Exercise:
Leave out all pictures and give back precisely the lines from the line with "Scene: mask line" to the line with "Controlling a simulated", including those two lines.

Records contained in a dataset
□ □ □
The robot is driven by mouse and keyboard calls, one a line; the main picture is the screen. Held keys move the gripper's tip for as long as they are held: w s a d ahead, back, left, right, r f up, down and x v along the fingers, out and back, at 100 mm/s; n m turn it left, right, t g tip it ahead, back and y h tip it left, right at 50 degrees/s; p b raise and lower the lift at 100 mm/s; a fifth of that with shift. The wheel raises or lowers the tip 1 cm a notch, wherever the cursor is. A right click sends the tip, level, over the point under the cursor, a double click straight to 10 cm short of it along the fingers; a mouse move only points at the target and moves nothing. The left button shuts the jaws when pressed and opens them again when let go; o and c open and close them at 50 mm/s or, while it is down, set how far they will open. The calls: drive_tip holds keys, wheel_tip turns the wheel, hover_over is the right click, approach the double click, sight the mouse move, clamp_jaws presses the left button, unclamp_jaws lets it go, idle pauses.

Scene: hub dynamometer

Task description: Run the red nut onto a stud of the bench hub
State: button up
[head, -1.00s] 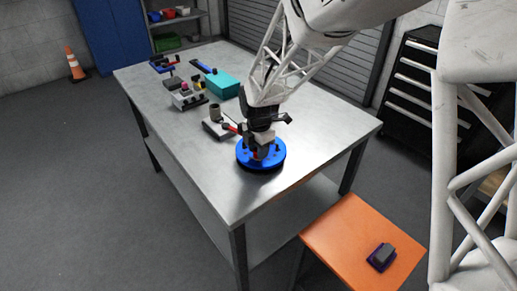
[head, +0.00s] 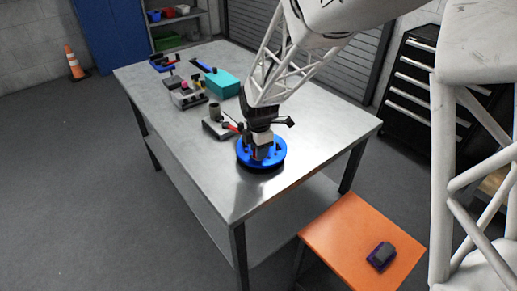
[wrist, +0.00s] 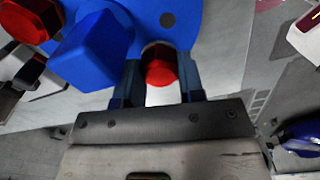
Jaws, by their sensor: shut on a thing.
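The bench hub is a blue disc (head: 246,157) near the front of the metal table; its blue face (wrist: 135,12) fills the top of the wrist view, with a blue block (wrist: 95,50) standing up from it. My gripper (wrist: 160,88) is shut on the red nut (wrist: 160,72), which sits between its two fingers close to the hub face. In the head view my gripper (head: 263,150) points down at the hub and the nut cannot be made out. The stud behind the nut is hidden, so I cannot tell whether the nut is on it.
A grey block with a cylinder (head: 215,112) and a red-ended tool (head: 232,127) lie just left of the hub. A teal box (head: 222,82) and several small parts are farther back. An orange stool (head: 335,225) bears a dark block. The table's front corner is clear.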

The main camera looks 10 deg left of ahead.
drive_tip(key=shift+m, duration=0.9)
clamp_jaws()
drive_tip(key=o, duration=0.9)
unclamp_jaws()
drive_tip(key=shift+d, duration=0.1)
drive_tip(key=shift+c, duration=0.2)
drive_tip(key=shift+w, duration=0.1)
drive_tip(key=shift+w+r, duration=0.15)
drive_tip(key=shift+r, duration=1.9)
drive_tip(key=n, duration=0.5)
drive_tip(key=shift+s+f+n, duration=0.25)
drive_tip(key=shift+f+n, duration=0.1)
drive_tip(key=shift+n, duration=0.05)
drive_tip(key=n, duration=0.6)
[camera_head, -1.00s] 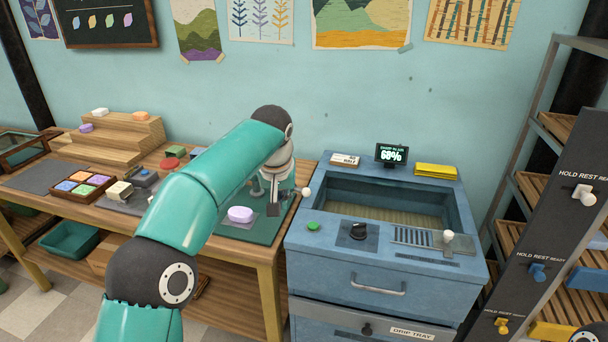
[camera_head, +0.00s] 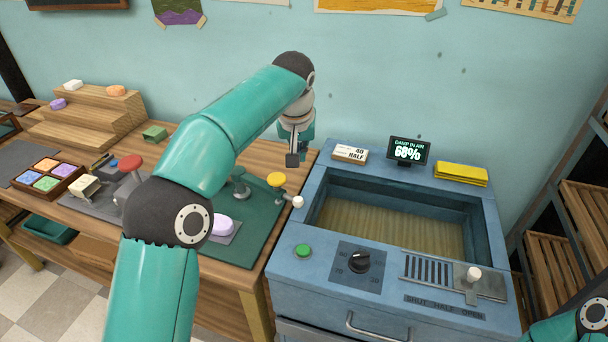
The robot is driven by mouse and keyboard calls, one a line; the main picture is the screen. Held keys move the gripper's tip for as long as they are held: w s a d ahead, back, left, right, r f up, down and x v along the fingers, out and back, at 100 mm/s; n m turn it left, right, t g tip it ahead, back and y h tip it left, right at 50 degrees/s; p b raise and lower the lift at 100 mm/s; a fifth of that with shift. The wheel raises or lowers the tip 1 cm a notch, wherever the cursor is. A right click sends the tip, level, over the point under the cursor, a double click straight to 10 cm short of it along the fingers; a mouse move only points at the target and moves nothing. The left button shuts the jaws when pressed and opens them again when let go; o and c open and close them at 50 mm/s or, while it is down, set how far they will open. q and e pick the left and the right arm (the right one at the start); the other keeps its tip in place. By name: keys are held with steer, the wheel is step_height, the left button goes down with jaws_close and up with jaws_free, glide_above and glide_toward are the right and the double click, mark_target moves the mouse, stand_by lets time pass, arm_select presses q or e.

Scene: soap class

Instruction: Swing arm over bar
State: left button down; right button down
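A lilac soap bar (camera_head: 222,224) lies on a small grey plate on the green mat (camera_head: 262,238), partly behind my left arm. Behind it stands a grey post (camera_head: 240,185). A yellow knob (camera_head: 277,180) and a white ball-ended handle (camera_head: 297,202) stand out to the right of the post, apart from the bar. They seem to belong to the swing arm, whose middle is hard to make out. My left gripper (camera_head: 292,160) points down behind and above the yellow knob, apparently touching nothing. Its finger gap is not clear. My right gripper is out of view; only a right arm link shows bottom right.
The blue cabinet (camera_head: 283,270) with an open basin is right of the table, its edge close to the white handle. A red-topped tool (camera_head: 130,165) and a tray of coloured bars (camera_head: 45,198) are left. A wooden rack (camera_head: 545,265) stands far right.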

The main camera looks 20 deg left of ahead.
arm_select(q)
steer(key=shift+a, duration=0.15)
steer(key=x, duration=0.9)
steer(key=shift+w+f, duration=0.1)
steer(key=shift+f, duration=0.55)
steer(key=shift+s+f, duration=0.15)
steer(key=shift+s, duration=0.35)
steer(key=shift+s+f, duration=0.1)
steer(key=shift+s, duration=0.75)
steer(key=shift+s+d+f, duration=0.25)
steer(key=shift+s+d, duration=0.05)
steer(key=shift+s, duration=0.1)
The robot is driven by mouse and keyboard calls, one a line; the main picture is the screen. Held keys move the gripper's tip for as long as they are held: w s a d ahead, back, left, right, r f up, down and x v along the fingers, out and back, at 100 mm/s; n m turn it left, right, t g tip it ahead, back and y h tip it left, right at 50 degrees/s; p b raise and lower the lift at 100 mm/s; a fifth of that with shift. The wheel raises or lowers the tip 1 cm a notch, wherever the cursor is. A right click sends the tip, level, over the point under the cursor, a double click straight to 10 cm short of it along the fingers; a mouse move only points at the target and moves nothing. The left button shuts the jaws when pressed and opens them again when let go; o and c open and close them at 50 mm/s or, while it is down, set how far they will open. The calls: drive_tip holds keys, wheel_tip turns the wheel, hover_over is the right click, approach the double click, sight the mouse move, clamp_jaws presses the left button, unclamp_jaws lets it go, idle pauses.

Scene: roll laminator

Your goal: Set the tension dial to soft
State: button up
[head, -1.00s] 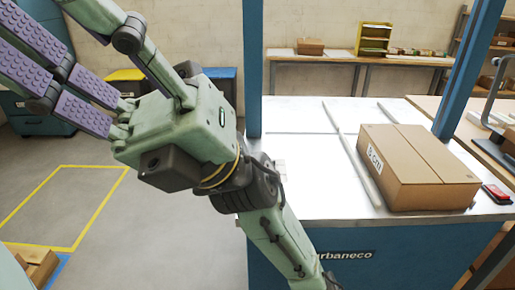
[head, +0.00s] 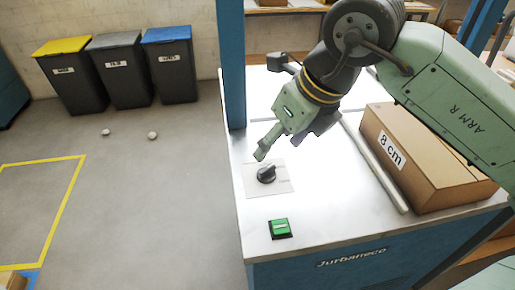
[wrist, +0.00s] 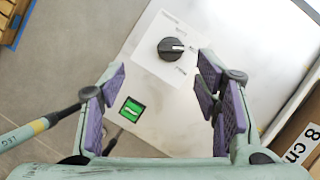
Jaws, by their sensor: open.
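The tension dial (head: 266,174) is a black round knob on a pale plate on the near left of the metal table top. In the wrist view the dial (wrist: 172,48) shows a white mark pointing right; small labels around it are too blurred to read. My gripper (head: 260,154) is above the table, just behind the dial in the head view. In the wrist view my gripper (wrist: 163,80) has its purple-padded fingers spread wide and empty. The dial lies beyond the fingertips, between their directions, and nothing touches it.
A green switch (head: 280,228) sits in front of the dial. A cardboard box marked 8 cm (head: 425,160) and a metal bar (head: 378,168) lie to the right. A blue post (head: 232,65) rises at the table's left edge. Bins (head: 125,70) stand far left.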

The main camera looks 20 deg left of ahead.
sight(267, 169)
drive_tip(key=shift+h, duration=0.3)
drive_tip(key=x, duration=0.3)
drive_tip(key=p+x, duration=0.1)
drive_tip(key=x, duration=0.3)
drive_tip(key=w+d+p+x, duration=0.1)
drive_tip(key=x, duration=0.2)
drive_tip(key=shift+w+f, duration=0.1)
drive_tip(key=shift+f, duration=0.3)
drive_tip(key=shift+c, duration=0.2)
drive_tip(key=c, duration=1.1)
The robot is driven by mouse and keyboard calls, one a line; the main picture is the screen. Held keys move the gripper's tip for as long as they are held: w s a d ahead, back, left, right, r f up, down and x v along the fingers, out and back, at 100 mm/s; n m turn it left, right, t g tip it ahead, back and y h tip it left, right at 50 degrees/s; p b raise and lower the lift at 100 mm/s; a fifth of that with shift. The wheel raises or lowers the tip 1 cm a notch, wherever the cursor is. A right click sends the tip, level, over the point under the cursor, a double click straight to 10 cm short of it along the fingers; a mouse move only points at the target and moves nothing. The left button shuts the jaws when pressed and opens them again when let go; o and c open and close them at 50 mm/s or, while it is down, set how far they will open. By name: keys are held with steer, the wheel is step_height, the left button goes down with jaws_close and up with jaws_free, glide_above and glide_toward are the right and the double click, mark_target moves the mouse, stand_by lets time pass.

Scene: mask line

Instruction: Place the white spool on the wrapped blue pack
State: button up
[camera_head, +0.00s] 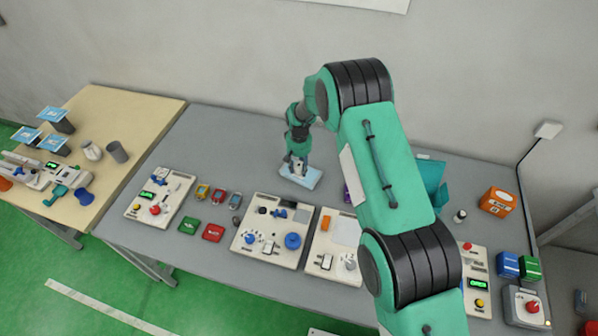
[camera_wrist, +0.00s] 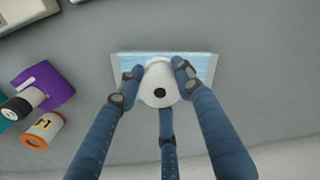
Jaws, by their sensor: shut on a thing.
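The white spool (camera_wrist: 158,84) is between the fingers of my gripper (camera_wrist: 155,76) in the wrist view, its round end with a dark hole facing the camera. The gripper is shut on it. The wrapped blue pack (camera_wrist: 209,66) lies flat on the grey table behind the spool, and the spool covers its middle. I cannot tell whether the spool touches the pack. In the head view my gripper (camera_head: 298,165) is right over the pack (camera_head: 306,181), and the spool is hard to make out there.
In the wrist view a purple block (camera_wrist: 48,84) and an orange-rimmed roll (camera_wrist: 43,131) lie to the left. In the head view control panels (camera_head: 265,257) line the table's front, with small red and green boxes beside them. Bare table lies left of the pack.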

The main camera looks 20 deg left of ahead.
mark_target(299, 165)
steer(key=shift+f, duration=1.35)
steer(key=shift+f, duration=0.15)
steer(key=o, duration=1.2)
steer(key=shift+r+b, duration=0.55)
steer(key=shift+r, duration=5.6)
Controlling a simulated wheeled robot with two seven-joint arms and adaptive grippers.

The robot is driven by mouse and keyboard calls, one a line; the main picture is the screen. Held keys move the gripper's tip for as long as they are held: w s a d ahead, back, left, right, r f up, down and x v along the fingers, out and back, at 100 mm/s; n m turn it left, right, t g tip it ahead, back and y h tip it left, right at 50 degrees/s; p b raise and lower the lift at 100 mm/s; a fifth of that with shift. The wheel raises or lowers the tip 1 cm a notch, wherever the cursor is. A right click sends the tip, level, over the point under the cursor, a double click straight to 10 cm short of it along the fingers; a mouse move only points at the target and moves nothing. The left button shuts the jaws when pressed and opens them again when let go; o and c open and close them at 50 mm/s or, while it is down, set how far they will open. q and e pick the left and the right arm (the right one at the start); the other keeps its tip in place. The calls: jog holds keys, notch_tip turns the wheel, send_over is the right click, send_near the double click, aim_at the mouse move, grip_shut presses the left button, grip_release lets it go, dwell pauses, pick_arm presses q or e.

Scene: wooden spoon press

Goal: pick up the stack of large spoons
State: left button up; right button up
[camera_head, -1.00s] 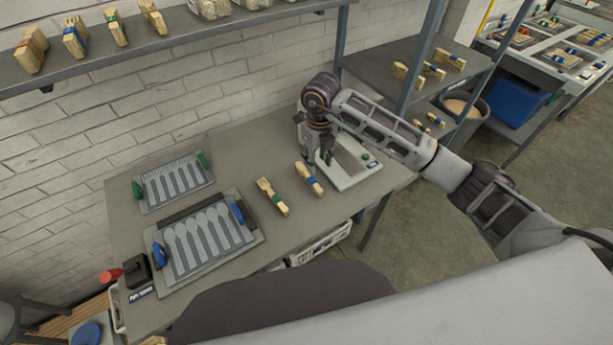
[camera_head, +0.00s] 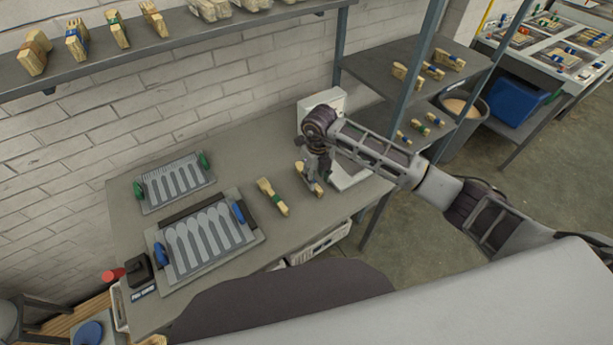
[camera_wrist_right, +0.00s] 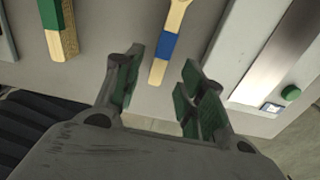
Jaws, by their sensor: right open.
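A stack of wooden pieces with a blue band (camera_head: 306,180) lies on the workbench, partly hidden by my right gripper (camera_head: 318,176) in the head view. In the right wrist view this blue-banded stack (camera_wrist_right: 166,47) lies ahead of and between the open green-padded fingers of my right gripper (camera_wrist_right: 157,72). The fingers do not appear to grip it. A second stack with a green band (camera_head: 272,197) lies to the left; it also shows in the right wrist view (camera_wrist_right: 57,28). My left gripper is not in view.
A press-like machine with a white base (camera_head: 350,178) stands just right of my right gripper. A spoon mold with blue handles (camera_head: 205,238) and a fork mold with green handles (camera_head: 175,182) lie left. Shelves hold more stacks. The bench's front edge is close.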

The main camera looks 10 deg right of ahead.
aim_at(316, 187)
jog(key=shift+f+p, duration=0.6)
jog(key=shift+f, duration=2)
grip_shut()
□ □ □
Right answer:
Scene: mask line

Instruction: Place the white spool on the wrapped blue pack
State: button up
[camera_head, +0.00s] 
[camera_wrist, +0.00s] 
Jaws, by their sensor: shut on a thing.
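The white spool (camera_wrist: 158,84) is between the fingers of my gripper (camera_wrist: 155,76) in the wrist view, its round end with a dark hole facing the camera. The gripper is shut on it. The wrapped blue pack (camera_wrist: 209,66) lies flat on the grey table behind the spool, and the spool covers its middle. I cannot tell whether the spool touches the pack. In the head view my gripper (camera_head: 298,165) is right over the pack (camera_head: 306,181), and the spool is hard to make out there.
In the wrist view a purple block (camera_wrist: 48,84) and an orange-rimmed roll (camera_wrist: 43,131) lie to the left. In the head view control panels (camera_head: 265,257) line the table's front, with small red and green boxes beside them. Bare table lies left of the pack.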

The main camera looks 20 deg left of ahead.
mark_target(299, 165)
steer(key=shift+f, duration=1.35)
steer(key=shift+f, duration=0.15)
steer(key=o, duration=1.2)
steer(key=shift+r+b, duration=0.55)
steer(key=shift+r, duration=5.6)
Controlling a simulated wheeled robot with two seven-joint arms and adaptive grippers.

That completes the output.